Rows from a robot dataset:
===
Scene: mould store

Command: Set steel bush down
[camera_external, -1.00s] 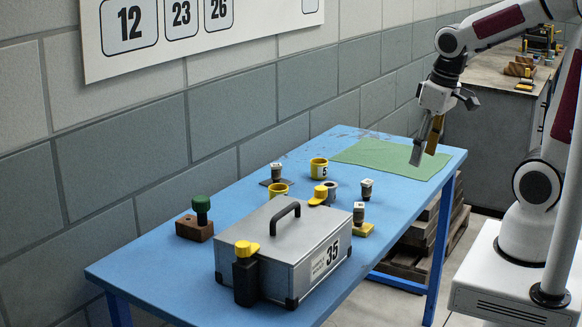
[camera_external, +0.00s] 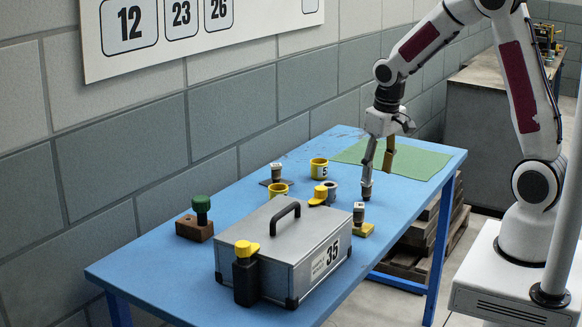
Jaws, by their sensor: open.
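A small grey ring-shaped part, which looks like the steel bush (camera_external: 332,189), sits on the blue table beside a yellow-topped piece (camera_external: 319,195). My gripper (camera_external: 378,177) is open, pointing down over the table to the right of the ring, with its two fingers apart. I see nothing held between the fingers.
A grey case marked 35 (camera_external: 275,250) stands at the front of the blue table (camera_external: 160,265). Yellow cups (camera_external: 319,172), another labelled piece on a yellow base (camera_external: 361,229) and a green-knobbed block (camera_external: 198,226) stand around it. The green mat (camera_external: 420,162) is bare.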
===
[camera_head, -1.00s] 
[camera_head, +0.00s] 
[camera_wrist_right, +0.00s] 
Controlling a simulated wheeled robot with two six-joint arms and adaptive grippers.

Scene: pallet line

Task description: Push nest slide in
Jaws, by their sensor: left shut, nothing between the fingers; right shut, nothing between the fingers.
===
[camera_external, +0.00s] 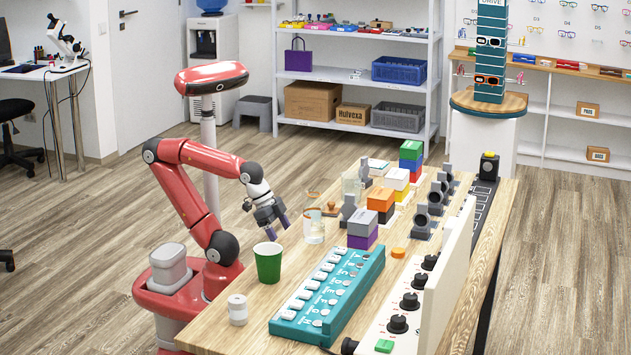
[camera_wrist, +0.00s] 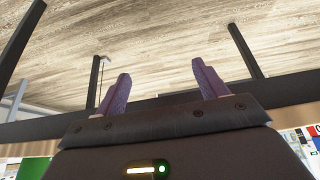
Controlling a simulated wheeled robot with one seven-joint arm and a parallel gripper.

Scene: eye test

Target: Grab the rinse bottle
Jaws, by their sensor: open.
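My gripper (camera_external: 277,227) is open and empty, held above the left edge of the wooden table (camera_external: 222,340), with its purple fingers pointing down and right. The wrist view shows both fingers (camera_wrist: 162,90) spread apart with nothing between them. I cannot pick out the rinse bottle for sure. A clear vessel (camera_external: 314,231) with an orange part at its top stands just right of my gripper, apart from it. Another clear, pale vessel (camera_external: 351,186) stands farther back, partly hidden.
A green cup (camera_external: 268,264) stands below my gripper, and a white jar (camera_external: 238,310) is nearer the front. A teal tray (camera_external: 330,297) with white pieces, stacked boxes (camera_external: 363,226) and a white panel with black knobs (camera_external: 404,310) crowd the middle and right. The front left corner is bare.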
===
• _Short task_
Identify and extract each line of the listing that contains "joint".

• _Complete answer_
Controlling a simulated wheeled robot with two six-joint arms and adaptive grippers.
Controlling a simulated wheeled robot with one seven-joint arm and a parallel gripper.

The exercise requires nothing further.